Data extract:
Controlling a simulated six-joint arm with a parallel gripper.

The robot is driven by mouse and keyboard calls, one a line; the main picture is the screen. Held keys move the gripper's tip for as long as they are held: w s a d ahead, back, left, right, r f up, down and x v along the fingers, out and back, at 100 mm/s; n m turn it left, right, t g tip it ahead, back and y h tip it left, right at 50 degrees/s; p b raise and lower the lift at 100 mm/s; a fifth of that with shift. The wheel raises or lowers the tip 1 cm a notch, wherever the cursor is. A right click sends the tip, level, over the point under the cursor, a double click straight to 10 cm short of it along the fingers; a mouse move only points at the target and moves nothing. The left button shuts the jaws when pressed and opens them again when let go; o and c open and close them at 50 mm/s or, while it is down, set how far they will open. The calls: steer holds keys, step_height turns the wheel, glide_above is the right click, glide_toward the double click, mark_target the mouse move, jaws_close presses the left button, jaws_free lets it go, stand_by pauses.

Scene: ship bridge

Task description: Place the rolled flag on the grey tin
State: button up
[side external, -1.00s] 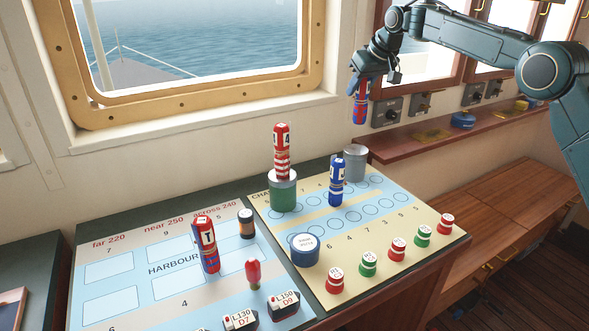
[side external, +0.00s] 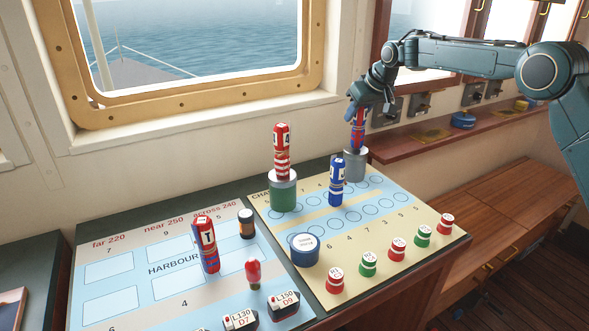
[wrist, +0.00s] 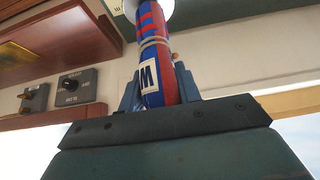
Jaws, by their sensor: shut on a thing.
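My gripper (side external: 357,110) is shut on a red and blue rolled flag (side external: 358,135) and holds it upright over the grey tin (side external: 355,165) at the chart's back edge. The flag's lower end is at the tin's top in the side view; I cannot tell whether it touches. In the wrist view the flag (wrist: 155,60) is between the two fingers (wrist: 158,88), with a letter on a white patch. A pale round surface, seemingly the tin's top (wrist: 158,8), shows behind its far end.
A red-and-white rolled flag (side external: 282,150) stands on a green tin (side external: 283,193). A blue rolled flag (side external: 336,184) stands on the chart nearby, left of the grey tin. Another rolled flag (side external: 206,245), a blue tin (side external: 305,250) and several red and green pieces stand in front.

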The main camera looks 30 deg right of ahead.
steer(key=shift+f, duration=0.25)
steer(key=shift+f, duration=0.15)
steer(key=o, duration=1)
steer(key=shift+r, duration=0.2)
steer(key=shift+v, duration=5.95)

Stated problem: Set down the material exactly, every line of it, except for the pictures.

Written solution:
Controlling a simulated six-joint arm with a parallel gripper.

The robot is driven by mouse and keyboard calls, one a line; the main picture is the screen. Held keys move the gripper's tip for as long as they are held: w s a d ahead, back, left, right, r f up, down and x v along the fingers, out and back, at 100 mm/s; n m turn it left, right, t g tip it ahead, back and y h tip it left, right at 50 degrees/s; p b raise and lower the lift at 100 mm/s; a fifth of that with shift. The wheel raises or lowers the tip 1 cm a notch, wherever the cursor is. A right click sends the tip, level, over the point under the cursor, a double click straight to 10 cm short of it along the fingers; a mouse move only points at the target and moves nothing. The left button shuts the jaws when pressed and opens them again when let go; o and c open and close them at 50 mm/s or, while it is down, set how far they will open. The calls: steer holds keys, step_height turns the wheel, glide_above is the right click, glide_toward the double click, mark_target the mouse move, jaws_close presses the left button, jaws_free lets it go, stand_by pauses.

Scene: ship bridge

Task description: Place the rolled flag on the grey tin
State: button up
[side external, -1.00s] 
[side external, +0.00s] 
[wrist, +0.00s] 
Jaws, by their sensor: shut on a thing.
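My gripper (side external: 357,110) is shut on a red and blue rolled flag (side external: 358,135) and holds it upright over the grey tin (side external: 355,165) at the chart's back edge. The flag's lower end is at the tin's top in the side view; I cannot tell whether it touches. In the wrist view the flag (wrist: 155,60) is between the two fingers (wrist: 158,88), with a letter on a white patch. A pale round surface, seemingly the tin's top (wrist: 158,8), shows behind its far end.
A red-and-white rolled flag (side external: 282,150) stands on a green tin (side external: 283,193). A blue rolled flag (side external: 336,184) stands on the chart nearby, left of the grey tin. Another rolled flag (side external: 206,245), a blue tin (side external: 305,250) and several red and green pieces stand in front.

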The main camera looks 30 deg right of ahead.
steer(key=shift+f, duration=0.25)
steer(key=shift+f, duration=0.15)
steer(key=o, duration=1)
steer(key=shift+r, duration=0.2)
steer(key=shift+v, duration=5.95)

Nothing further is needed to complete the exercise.